Is \(f\) continuous at \(0\)? Describe what needs to change about the following statement in order for it to be true:
A function \(f : D \to \mathbb{R}\) defined on a domain \(D \subseteq \mathbb{R}\) is continuous at \(x_0 \in D\) if and only if \(\lim _{x\to x_0} f(x) = f\left( x_0 \right)\).
The reason we emphasise these continuous limits so much and in particular need to think carefully about the domain of the function whose limit we’re taking is because of their applications to derivatives. Thinking ahead, we’ll be working with limits of the form \[\lim _{h\to 0} \frac{f(x+h) - f(x)}{h},\] and there’s no shot that the fraction in this limit is defined when \(h = 0\). Yet somehow we can make sense of this limit!
Question 4.
Going back to the definition of a continuous limit, what happens if we remove the restraints on \(x_0\)? What happens if we remove the restraint that \(x\in D \setminus \left\lbrace x_0 \right\rbrace\) and consider all \(x\in D\)? In particular, what changes about the above five limits?
Let’s quickly mention what happens when the symbol \(\infty\) appears. I’ll only mention the case of \(+\infty\), and you can hopefully imagine the case of \(-\infty\).
First, there’s the notion of a limit being infinite. In this case, it doesn’t make sense to write \(\left\lvert f(x) - \infty \right\rvert < \epsilon \), so we do something similar to sequences diverging to \(\infty\):
Definition 5.
Let \(f : D\to \mathbb{R}\) be a function with domain \(D \subseteq \mathbb{R}\). We say \(\lim _{x\to x_0} f(x) = \infty\) if for every \(M\in \mathbb{R}\), there exists \(\delta > 0\) such that for all \(x\in D\setminus \left\lbrace x_0 \right\rbrace\) such that \(\left\lvert x - x_0 \right\rvert < \delta \), we have \(f(x) \geq M\).
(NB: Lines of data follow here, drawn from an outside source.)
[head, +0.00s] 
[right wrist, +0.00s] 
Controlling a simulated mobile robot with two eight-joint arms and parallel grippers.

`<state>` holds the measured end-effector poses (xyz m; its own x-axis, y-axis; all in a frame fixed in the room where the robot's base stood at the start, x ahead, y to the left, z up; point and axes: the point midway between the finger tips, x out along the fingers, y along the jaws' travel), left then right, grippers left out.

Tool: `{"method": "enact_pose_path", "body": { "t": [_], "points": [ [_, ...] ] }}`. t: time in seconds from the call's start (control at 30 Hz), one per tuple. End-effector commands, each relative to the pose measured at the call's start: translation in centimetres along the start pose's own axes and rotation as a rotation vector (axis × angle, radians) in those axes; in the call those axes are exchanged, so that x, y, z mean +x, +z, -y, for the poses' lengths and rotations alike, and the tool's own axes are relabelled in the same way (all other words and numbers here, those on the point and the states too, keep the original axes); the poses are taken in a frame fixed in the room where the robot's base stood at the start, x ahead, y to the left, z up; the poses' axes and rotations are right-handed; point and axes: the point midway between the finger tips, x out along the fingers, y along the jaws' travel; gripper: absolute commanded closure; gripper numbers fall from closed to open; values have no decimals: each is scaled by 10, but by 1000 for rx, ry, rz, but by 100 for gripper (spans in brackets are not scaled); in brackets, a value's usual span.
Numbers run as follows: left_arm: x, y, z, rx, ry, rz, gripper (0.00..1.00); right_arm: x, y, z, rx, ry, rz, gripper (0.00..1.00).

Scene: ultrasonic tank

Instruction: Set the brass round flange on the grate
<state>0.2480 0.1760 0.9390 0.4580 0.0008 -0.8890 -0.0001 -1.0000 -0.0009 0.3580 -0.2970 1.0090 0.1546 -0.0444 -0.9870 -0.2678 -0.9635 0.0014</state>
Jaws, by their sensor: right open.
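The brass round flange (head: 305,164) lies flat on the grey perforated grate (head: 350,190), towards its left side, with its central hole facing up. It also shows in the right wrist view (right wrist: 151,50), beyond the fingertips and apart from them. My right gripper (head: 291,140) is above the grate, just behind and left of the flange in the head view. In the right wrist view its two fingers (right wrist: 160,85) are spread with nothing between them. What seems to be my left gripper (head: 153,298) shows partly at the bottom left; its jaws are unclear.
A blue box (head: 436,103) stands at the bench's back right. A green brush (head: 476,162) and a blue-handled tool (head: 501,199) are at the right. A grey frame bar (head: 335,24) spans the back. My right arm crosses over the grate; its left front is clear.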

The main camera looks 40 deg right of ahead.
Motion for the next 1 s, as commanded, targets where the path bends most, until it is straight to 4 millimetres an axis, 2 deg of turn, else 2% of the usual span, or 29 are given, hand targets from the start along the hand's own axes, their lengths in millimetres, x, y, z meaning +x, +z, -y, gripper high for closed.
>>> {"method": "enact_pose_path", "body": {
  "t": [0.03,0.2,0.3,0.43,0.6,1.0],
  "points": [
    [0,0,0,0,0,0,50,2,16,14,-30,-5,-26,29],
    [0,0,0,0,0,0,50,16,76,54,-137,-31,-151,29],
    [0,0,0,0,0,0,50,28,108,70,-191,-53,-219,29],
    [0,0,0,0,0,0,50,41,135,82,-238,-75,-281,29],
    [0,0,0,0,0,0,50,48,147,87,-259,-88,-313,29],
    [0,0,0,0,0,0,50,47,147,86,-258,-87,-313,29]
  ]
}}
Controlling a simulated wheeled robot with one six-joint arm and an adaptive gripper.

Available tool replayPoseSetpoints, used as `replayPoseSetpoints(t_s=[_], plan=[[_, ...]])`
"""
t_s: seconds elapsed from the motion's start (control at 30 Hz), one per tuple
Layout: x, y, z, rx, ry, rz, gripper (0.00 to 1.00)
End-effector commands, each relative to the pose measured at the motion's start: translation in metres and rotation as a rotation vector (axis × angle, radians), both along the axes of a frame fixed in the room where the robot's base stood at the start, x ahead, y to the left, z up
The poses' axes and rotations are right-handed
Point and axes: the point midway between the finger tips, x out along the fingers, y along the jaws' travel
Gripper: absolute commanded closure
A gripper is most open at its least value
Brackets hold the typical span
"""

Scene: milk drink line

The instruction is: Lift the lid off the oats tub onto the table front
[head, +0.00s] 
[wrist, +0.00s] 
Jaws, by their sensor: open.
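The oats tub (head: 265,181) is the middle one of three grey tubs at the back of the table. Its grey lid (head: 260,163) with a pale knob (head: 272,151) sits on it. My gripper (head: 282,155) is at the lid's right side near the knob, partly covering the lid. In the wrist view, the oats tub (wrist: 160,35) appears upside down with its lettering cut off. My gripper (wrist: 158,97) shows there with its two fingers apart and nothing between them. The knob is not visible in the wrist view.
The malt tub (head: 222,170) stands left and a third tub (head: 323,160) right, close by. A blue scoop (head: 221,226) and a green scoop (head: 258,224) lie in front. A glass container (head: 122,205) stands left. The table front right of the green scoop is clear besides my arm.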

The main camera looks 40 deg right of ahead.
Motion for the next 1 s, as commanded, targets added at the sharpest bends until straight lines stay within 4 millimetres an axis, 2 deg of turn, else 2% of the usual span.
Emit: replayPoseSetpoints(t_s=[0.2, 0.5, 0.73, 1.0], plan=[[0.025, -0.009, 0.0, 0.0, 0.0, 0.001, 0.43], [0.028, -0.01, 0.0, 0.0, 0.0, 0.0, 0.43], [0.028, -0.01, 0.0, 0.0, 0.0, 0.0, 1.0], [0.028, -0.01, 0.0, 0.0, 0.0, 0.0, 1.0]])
Equivalently, for every sequence \(\left( x_n \right) _{n\in \mathbb{N}} \subseteq D \setminus \left\lbrace x_0 \right\rbrace \) such that \(\lim _{n\to\infty} x_n = x\), one has \(\lim _{n\to\infty} f\left( x_n \right) = \infty\). (Both of these two limits are sequential.)
Question 6.
Write down a rigorous and precise definition of what it means for \(\lim _{x\to\infty} f(x) = L\), where \(L\in \mathbb{R}\cup \left\lbrace \infty \right\rbrace\).